The NCA was formed in June this year by a coalition of various opposition parties, journalists and churches. In the violent elections of 1992 the opposition was so split that Moi won a convincing majority. This time around the NCA hope s to be more united in its opposition to Kanu, though political differences have opened up on how to deal with Moi.

While the masses have taken to the streets the leaders of the NCA have been pressing the government for talks over constitutional reforms. Moi replied by saying that there is not enough time to have reforms before this year’s elections.

James Orengo, a leading member of the NCA, replied, “without reforms we are not going to have elections”. This was taken up by Khalid Balala, leader of the Islamic Party of Kenya who called for the burning of electoral cards. The support of Kenya’s Muslims was crucial to Moi’s victory in 1992. Paul Muite, an opposition MP, has called for mass action to overthrow Moi.

However, there is a more moderate wing of the opposition such as Richard Leakey, the famous anthropologist and leader of Safina, who has been quoted as saying that he believes that Moi will change and agree to constitutional reforms. In this, Leakey, is no doubt echoing the hopes of the IMF and the World Bank, which want peaceful democratic reform which safeguards imperialist property.

Kenya was an important area of economic stability for imperialist exploitation in the 1960s and 1970s, but its per capita GDP has stagnated since the mid-1980s. Kenya is now the seventeenth poorest country in the world. But even this masks the plight of workers and poor peasants, whose incomes have fallen by 3% since 1991.

More recently, Kenya’s middle classes have also become alienated from the regime, as 47% of the country’s income is enjoyed by just 10% of the population, as corruption and bribery dominate all financial dealings, especially state contracts, and as inflation rapidly approaches 20%, eating up savings and devaluing investments.

The result of this is not only the masses on the streets. Seeing that corruption and inefficiency in the economy, especially in the power sector, is making Kenya inhospitable to multinationals, the imperialists have also been putting pressure on Moi to reform the economy.

At the end of July the IMF suspended a £130 million loan to Kenya because the Government failed to reduce corruption and reform the energy sector. Even in the capital, Nairobi, only the wealthiest areas have reliable electricity supplies.

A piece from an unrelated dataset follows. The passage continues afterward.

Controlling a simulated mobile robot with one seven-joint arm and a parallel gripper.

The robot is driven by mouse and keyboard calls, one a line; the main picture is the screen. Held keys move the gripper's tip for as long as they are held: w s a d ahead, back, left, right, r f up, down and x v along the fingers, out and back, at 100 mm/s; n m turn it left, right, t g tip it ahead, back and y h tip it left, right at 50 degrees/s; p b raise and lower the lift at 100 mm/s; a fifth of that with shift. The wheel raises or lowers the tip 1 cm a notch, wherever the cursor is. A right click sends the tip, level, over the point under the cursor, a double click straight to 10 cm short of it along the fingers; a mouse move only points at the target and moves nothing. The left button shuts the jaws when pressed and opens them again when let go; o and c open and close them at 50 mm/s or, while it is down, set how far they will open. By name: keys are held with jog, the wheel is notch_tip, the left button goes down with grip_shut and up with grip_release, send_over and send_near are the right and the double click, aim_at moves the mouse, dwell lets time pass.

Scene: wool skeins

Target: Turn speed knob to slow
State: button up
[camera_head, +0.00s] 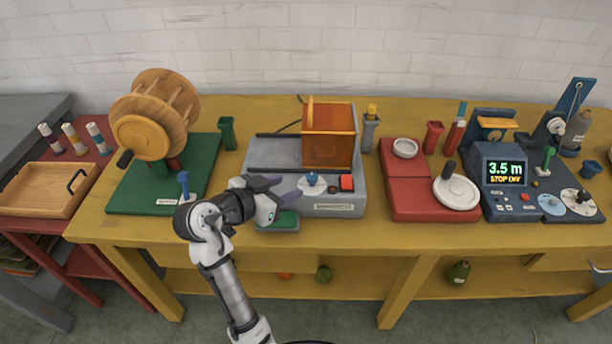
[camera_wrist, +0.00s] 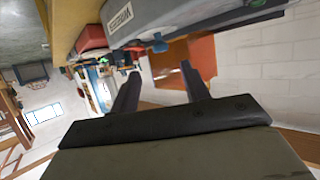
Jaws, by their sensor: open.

The opposition has so far looked to the IMF to help it unseat Moi. Yet the very same pressures used by the imperialists upon the Moi regime would be magnified many times if a new government committed itself to carrying out policies to help the poor of Kenya. The IMF and the imperialists are only interested in the most efficient exploitation of Kenya’s resources including its workers and peasants.

The urban and rural workers must not rely upon the imperialists, the people who have propped up Moi and his party for decades. They must struggle to break their hold over the Kenyan economy. While the struggle for democracy is an urgent task, the question of who controls the wealth of the country and how a real onslaught can be made on the poverty of the masses must be central to this fight.

The successful general strike of 8 August shows that Kenya’s workers are willing to throw their weight behind the struggle to overthrow Moi. But to bring this struggle to a successful conclusion, the working class must beware of its middle class allies in the NCA, who will side with the multinationals and compromise with the Kanu regime rather than see capitalism threatened.

In an alliance with the poor peasants, Kenyan workers need to forge their own leadership and and build a revolutionary party that can settle accounts both with Moi and his capitalist system.